Burlesque has been around for decades. Unlike strip clubs, burlesque elevates the strip tease to performance art. Sometimes it doesn’t involve any stripping at all. The “nerd” element comes in when dancers dress up in cosplay and create performances around a specific character. The costume, music, and choreography are designed around the character’s theme. Sometimes the number even tells a story.
What I found most interesting watching nerdlesque was that not once did I feel sleezy or like I was doing something wrong by enjoying it. The audience didn’t catcall or act lewdly. They were actually cheering the dancers on as if they were gymnasts completing tumbling moves. Before I knew it, I was too. There was a really fun spirit about it all. We were nerds enjoying a sexy, fun, and empowering experience.
The nerdlesque concept boomed several years ago with the Devil’s Playground show Star Girls, in which dancers performed burlesque numbers as various Star Wars characters. The gals performed mind-blowing numbers with amazing props, costumes, and moves. Star Girls blew up the internet, and nerdy women everywhere found inspiration to show off their sexy side. Including me. Nerdlesque troupes have formed all over the world, and a google search will lead you to one pretty easily. There’s Hollywood Jane Revue in Los Angeles, The Glitter Guild and Cosplay Burlesque which travel to various conventions, Tight and Nerdy the Weird Al tribute troupe, Geekenders in Vancouver, Pink Boombox in San Diego, Society of Sin in New Orleans that puts on actual nerdlesque plays, and so many more.

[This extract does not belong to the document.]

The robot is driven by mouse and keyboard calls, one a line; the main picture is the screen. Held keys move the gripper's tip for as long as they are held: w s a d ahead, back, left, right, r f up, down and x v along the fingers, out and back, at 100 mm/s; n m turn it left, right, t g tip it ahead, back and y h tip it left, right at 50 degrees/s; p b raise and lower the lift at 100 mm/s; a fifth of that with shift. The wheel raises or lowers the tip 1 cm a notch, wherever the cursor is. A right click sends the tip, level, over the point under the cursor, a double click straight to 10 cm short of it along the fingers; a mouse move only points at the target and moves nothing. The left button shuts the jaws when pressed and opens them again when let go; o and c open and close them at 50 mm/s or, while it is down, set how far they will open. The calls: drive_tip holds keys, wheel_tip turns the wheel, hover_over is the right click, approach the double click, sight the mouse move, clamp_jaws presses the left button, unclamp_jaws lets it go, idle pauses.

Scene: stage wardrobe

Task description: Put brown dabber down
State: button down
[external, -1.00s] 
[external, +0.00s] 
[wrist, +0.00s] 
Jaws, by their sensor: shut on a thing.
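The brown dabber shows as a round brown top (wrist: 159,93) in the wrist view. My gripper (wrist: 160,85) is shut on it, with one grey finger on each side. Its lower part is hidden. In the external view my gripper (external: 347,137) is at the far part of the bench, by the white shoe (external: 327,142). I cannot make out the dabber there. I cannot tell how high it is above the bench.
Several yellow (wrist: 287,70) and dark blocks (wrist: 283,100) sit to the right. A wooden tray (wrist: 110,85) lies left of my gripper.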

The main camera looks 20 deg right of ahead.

So what’s it like to actually DO nerdlesque? Preparing yourself for the first time can be a bit nerve-wracking, especially if you’re not used to performing live. As a stage veteran, I found that I didn’t have time to be nervous. I was so focused on performing my choreography properly that “Holy crap, I’m about to show my boobs to a room full of friends!” didn’t cross my mind until moments before I did it. Then my brain went, “Well, this is happening.” When the moment came, my friends… cheered. I was thrilled to hear it because it meant that I was being entertaining (also, boobs). Afterward, I felt rather liberated. One of the awesome things about burlesque is that even when mainstream media usually only shows a limited ideal of women’s bodies, burlesque embraces all bodies. Big or small, tall or short, fit or not so fit. I’ve found the whole thing to be a very body positive experience. When I perform, I don’t care if people see my cellulite. And you know what? They don’t care either. They care that I’m performing as The Joker, or Edward Elric, or a post-apocalyptic road warrior. They care that I’m funny. They care that I’m showing them a great time. When everyone is having a great time being geeky, that’s all that really matters.